Further to the UK Government's plans, announced at the end of 2020, to set up a new digital competition regime (summarised in our earlier article "Big Tech" under pressure - new Rules for Digital Platforms in the EU and UK (twobirds.com) ), a consultation was published in July 2021 on the final design of the new "strategic market status" (SMS) pro-competition regime for digital markets and the establishment of the new Digital Markets Unit (DMU).
The Consultation builds on the draft proposals set out by the Digital Task Force at the end of last year and seeks view on the core components of the new digital regime, as follows:
- The DMU – the DMU, which has been operating in shadow form since April 2021 within the UK's Competition and Markets Authority (CMA), will be given a formal legal basis and it will have responsibility for designating firms with SMS, overseeing an enforceable code of conduct and implementing the pro-competitive interventions. The Government has stated that the DMU's statutory duty should be to promote competition (which includes promoting competitive outcomes) in digital markets for the benefit of consumers. However, the Government is seeking views on whether there should be a supplementary duty to have regard to innovation. There are also proposals governing regulatory co-ordination and information sharing and co-operation with sectoral regulators, including Ofcom, the Information Commissioner's Office and the Financial Conduct Authority and other aspects of the DMU (such as its funding).

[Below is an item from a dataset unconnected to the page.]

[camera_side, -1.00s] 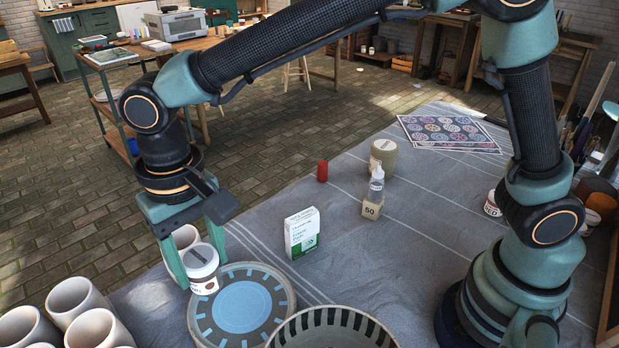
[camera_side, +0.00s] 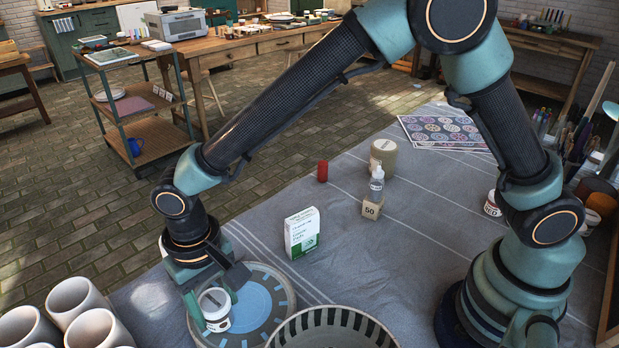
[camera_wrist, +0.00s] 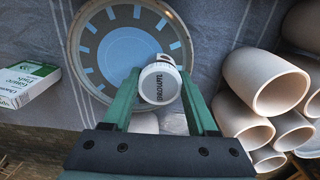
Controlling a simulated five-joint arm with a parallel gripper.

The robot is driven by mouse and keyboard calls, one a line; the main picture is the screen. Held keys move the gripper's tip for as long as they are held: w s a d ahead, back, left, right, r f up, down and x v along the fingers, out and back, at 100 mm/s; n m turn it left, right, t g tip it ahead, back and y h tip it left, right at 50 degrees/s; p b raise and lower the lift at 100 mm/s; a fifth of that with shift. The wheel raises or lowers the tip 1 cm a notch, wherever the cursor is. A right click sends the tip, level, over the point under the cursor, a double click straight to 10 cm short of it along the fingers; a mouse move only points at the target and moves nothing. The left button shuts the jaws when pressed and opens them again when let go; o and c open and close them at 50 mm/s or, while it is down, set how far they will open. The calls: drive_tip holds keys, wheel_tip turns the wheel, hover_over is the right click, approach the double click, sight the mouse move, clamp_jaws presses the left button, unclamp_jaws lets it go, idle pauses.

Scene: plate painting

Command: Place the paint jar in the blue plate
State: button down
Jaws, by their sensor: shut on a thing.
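My gripper (camera_side: 208,298) is shut on the paint jar (camera_side: 215,307), a small white-lidded jar with a label. The jar looks close to upright and shows over the left part of the blue plate (camera_side: 284,297). The wrist view shows the jar (camera_wrist: 160,84) between my fingers (camera_wrist: 160,98), overlapping the lower right of the plate (camera_wrist: 100,38). I cannot tell whether the jar's base touches the plate.
A striped bowl (camera_side: 283,333) stands close to the plate's right. Several pale cups (camera_side: 97,330) lie at lower left. A white-green box (camera_side: 302,233) stands behind the plate.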

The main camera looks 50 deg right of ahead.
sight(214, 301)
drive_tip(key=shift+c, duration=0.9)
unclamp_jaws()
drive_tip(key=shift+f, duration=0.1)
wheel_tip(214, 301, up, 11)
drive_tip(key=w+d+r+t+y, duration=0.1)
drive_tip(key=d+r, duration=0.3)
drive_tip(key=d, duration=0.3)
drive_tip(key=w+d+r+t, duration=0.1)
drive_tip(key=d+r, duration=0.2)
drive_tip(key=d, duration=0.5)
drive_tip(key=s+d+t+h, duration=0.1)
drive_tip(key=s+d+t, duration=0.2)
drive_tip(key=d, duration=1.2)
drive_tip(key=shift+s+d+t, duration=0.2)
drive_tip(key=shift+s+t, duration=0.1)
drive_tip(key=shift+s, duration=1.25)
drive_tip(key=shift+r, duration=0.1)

- The scope of the SMS regime and designation process – the new SMS regime will focus on firms designated as having SMS and the Government is consulting on the SMS criteria and test (substantial and entrenched market power in at least one activity and this market power must provide the firm with a strategic position). This would include consideration of whether the firm has achieved very significant size and scale in an activity; whether the firm is an important gateway to consumers; whether the firm can use the activity to further entrench or protect its market power in that activity, or extend its market power into a range of other activities; or whether the firm can use the activity to determine the rules of the game. The Government is not presently minded to set quantitative thresholds for the designation assessment but will instead rely on both qualitative and quantitative criteria in the evidence-based assessment. It will also consider a firm's global or UK revenue and characteristics of the activity (including network effects, economies of scale and scope, barriers to entry/costs)) in prioritising intervention. In terms of process, the Government is considering whether to introduce a 9 month designation process (with a consultation after 6 months).

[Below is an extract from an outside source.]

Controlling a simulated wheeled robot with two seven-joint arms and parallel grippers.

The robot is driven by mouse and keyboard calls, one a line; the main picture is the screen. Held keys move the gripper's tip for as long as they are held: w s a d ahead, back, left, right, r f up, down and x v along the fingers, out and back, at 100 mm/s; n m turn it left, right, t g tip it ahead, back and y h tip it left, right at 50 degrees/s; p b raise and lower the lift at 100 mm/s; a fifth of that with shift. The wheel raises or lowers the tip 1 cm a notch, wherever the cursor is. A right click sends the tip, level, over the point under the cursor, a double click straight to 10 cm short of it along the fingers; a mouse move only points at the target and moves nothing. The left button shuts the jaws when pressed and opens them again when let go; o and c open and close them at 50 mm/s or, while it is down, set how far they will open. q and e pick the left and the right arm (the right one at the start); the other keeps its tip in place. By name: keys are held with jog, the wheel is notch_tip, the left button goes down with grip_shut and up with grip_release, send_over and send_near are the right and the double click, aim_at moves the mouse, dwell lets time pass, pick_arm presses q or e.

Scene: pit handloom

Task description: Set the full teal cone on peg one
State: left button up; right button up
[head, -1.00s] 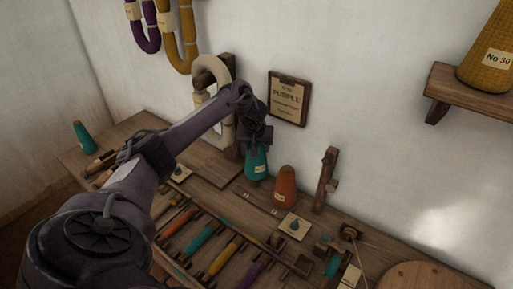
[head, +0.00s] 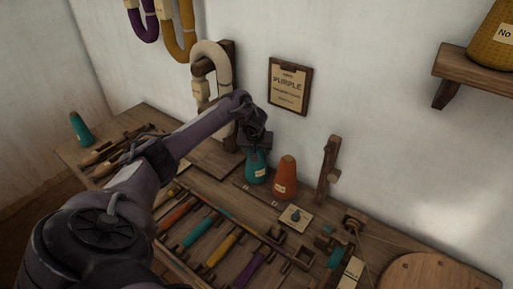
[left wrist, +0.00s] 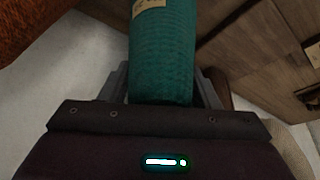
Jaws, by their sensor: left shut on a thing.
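My left gripper (head: 257,147) is shut on the upper part of a teal cone (head: 257,170), upright at the back of the bench. I cannot tell whether its base touches the wood. In the left wrist view the teal cone (left wrist: 163,55), with a pale label, fills the space between the fingers (left wrist: 163,85). An orange cone (head: 285,178) stands just right of it. A second, slimmer teal cone (head: 81,130) stands at the far left end. A pale plate with a small peg (head: 295,216) lies in front of the orange cone. My right gripper is out of view.
A wooden upright (head: 327,170) stands right of the orange cone. A cream skein (head: 211,65) hangs behind my forearm. A rack of coloured spools (head: 220,248) fills the bench front. A wall sign reads PURPLE (head: 288,87).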

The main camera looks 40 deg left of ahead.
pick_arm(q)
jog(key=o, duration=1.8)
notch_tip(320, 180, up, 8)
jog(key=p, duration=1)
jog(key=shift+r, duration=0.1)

- Code of Conduct - to manage the SMS firm's conduct, firms will need to comply with the code of conduct which will be based on 3 core objectives (fair trading, open choices and trust and transparency) combined with a set of legally binding principles supported by guidance (not legally binding). The Government considers that the high-level principles together with the objectives should be enshrined in legislation with the DMU having the ability to develop firm specific legally binding requirements based on the legislative principles. The DMU will also have the ability to issue both final and interim code enforcement orders (with a possible procedural deadline of 6 months).

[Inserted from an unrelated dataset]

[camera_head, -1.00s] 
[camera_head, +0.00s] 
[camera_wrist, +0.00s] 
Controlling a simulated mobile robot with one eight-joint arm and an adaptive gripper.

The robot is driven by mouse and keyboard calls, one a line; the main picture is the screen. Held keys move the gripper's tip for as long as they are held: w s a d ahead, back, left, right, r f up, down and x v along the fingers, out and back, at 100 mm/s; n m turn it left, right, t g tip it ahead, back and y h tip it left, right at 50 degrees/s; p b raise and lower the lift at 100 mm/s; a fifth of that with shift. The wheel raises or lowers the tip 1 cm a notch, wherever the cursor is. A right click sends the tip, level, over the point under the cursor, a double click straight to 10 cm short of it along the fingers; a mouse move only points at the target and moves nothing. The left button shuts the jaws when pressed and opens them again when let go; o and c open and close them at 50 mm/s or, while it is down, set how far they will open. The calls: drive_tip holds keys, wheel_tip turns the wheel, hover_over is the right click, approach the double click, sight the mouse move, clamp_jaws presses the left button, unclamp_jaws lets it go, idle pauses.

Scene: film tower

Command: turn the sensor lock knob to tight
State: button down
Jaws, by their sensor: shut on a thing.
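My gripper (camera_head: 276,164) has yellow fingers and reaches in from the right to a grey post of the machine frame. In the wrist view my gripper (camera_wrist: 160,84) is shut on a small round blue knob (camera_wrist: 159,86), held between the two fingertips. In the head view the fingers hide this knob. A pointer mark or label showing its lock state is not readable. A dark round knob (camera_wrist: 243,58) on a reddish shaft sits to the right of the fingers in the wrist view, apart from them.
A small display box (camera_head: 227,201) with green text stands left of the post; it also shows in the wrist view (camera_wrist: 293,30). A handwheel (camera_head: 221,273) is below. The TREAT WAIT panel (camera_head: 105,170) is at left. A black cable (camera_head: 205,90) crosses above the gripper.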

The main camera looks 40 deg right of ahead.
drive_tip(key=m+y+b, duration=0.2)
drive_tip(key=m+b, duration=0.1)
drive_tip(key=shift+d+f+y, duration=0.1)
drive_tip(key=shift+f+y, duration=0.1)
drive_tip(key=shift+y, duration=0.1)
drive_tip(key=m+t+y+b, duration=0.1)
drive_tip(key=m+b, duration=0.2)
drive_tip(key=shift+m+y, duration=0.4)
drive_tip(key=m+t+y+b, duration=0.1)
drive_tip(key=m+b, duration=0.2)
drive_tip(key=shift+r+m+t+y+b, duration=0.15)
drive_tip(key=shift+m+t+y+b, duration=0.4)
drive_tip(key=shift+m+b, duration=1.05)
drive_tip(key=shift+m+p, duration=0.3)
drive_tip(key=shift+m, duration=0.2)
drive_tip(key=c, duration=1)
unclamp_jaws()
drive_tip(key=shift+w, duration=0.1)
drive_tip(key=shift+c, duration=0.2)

- Pro-competitive interventions – the Government is proposing that the DMU will have the ability to impose PCIs which will sit alongside the code of conduct. This will provide flexibility for the DMU to implement remedies in an incremental, proportionate and coherent way (different from the current market investigation (MI) process in the UK which allows for one-off intervention). The DMU will have a broad discretion to design and implement the PCIs (but the Government has not formed a view on structural remedies at this stage and welcomes views). The legal standard for intervention will be whether there exists an "adverse effect on competition" – the same standard as under the existing MI regime. The DMU will enforce the regime and the Government proposes a short time frame for intervention (possibly 9 months).
- Regulatory framework – there will be a robust enforcement regime with the DMU at its core. It will have strong investigatory powers and enforcement powers with fines of up to 10% of worldwide revenues (and fines of up to 1% of worldwide revenues for failing to respond to information requests supported by further daily penalties of 5% of worldwide revenues for continued non-compliance). The Government is also considering further measures including court order and senior management liability but for now is not providing for follow on damages actions or giving the DMU the power to require redress for damage caused. Firms will have the ability to appeal decisions based on standard judicial review although the Government is seeking views on whether a higher standard of review that takes into account the merits of the case may be appropriate in certain circumstances (for example where significant fines are imposed).
- SMS Merger Regime – the final element is the new merger control regime for mergers involving SMS firms. This will involve a new reporting requirement to inform the CMA of all mergers, the introduction of a transaction value (between £100-200m) and UK nexus test (material impact in the UK) and a mandatory merger control process (for a subset of the transactions that satisfy the jurisdictional thresholds) as well as amending the substantive review criteria for Phase 2 mergers to a realistic prospect probability standard of whether the transaction will result in a substantial lessening of competition.
Interested parties have until 1 October 2021 to respond to the Consultation A new pro-competition regime for digital markets - GOV.UK (www.gov.uk). We can then expect a Government response before introducing legislation to put the regime on a statutory footing (expected next year).